I own two Diesel-powered automobiles, and my experience with those
indicates that the most vulnerable component seems to be the high-pressure
fuel pump required for direct injection. The GAP engine addresses this problem
is elegant fashion: Each cylinder of the GAP engine has its own private
high-pressure fuel pump a tiny piston-type pump cast into each uniblock
cylinder and driven off a separate lobe of the camshaft. So in the event of a
fuel pump failure, a four-cylinder GAP engine continues to run on three
cylinders, or a six-cylinder GAP engine on five.
Challenges Ahead
The GAP engine would solve a raft of problems that now
plague piston powerplants, but it still has some problems of its own that TCM
needs to solve. For one thing, the GAP prototypes weigh too much
significantly more than the 300-lb. IO-360 engines that it's designed to
replace so TCM will need to work hard to get the weight down. For another,
the engine has yet to prove itself in endurance testing to make the projected
3,000-hour TBO. Endurance is doubly critical in this engine since the
cylinders aren't removable, so virtually any serious problem that develops
will require pulling the engine and splitting the case. Although TCM has built
five prototypes and is working on a sixth, none of the GAP prototypes have run
more than about 50 hours as of this writing.

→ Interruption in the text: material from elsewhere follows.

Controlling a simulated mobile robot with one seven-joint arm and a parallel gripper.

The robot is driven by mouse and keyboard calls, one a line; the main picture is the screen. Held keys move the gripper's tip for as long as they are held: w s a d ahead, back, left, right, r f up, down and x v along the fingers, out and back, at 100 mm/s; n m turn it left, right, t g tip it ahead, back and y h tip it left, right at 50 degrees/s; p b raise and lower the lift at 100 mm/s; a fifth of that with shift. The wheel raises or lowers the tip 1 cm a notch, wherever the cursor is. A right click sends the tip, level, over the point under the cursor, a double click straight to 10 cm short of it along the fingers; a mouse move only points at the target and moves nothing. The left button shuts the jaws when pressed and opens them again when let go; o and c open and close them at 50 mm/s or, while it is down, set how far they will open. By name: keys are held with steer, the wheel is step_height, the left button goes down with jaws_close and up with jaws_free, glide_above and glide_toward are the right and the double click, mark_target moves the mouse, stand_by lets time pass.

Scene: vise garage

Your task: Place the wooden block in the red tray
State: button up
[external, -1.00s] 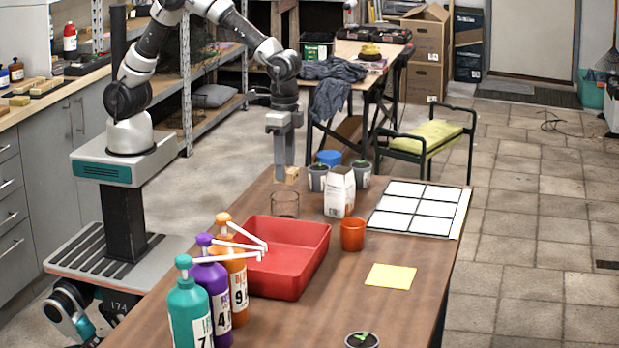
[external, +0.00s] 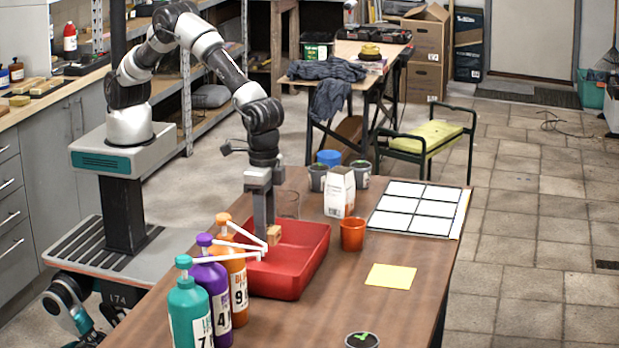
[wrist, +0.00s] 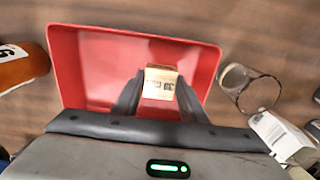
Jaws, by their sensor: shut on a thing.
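My gripper (external: 266,234) points straight down over the red tray (external: 310,262), at its back left part in the external view. It is shut on the wooden block (external: 275,233), a small light-brown piece between the fingertips. In the wrist view the block (wrist: 160,83) sits between the two dark fingers, with the red tray (wrist: 90,60) around and below it. Nothing else shows in the tray. I cannot tell whether the block touches the tray floor.
Teal (external: 190,310), purple (external: 215,290) and orange (external: 236,275) pump bottles stand left of the tray, their nozzles reaching over its edge. A clear glass (wrist: 250,88), a white carton (external: 339,192) and an orange cup (external: 352,234) stand close by. The table's right front is mostly clear.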

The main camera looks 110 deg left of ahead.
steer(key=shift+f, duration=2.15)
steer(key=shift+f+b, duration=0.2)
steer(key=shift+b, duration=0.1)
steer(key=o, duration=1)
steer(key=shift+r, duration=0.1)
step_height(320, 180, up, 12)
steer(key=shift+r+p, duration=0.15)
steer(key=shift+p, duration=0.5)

So durability remains a big
question mark.
If the test-cell endurance runs and the Skymaster flight trials go well,
then by AirVenture 2001 we may see GAP engines flying in three more
demonstrator aircraft: a Cirrus SR20, a Piper Seneca IV, and maybe even a
six-cylinder 300-HP version in a Lancair Columbia 300.
I can't wait. FADEC, schmadec! This sure sounds to me like what the future
of piston GA should be. Godspeed on this project, TCM!